Exercise description — Report how many lines hold the string "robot". Give the number and nothing else.

Material —
START
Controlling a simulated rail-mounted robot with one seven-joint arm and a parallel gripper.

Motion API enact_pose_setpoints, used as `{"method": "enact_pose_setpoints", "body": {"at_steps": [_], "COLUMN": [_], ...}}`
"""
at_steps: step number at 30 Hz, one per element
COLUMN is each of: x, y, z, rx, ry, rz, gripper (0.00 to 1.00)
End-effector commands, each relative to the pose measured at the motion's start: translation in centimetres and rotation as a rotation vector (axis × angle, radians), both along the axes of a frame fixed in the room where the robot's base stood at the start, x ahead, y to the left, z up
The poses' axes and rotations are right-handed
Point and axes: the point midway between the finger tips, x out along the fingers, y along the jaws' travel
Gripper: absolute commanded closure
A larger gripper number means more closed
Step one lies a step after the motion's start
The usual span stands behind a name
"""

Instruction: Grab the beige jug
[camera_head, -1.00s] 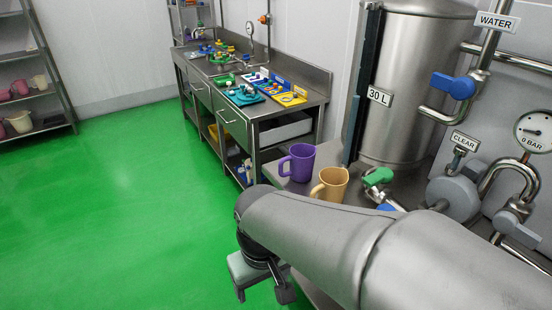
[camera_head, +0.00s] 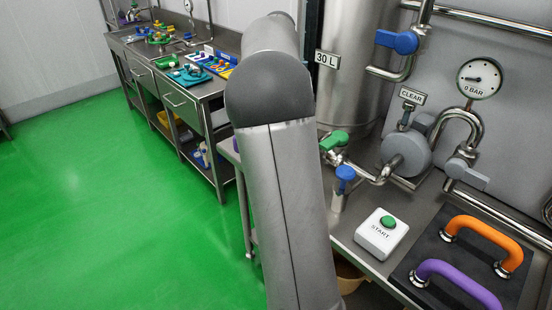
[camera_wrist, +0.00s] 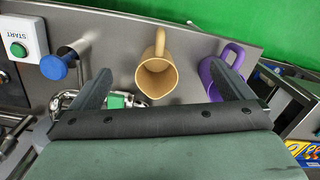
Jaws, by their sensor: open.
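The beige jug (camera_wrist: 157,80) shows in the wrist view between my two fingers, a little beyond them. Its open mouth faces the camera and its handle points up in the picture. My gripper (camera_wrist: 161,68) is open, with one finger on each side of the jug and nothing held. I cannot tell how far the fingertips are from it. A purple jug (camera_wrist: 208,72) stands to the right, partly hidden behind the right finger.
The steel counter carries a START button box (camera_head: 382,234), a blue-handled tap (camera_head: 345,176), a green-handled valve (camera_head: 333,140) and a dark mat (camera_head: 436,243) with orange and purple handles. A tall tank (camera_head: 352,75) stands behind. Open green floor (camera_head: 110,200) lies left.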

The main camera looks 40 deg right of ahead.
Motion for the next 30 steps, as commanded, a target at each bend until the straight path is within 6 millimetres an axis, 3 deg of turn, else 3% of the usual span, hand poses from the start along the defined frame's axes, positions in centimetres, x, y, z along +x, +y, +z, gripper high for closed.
END
Completed task — 2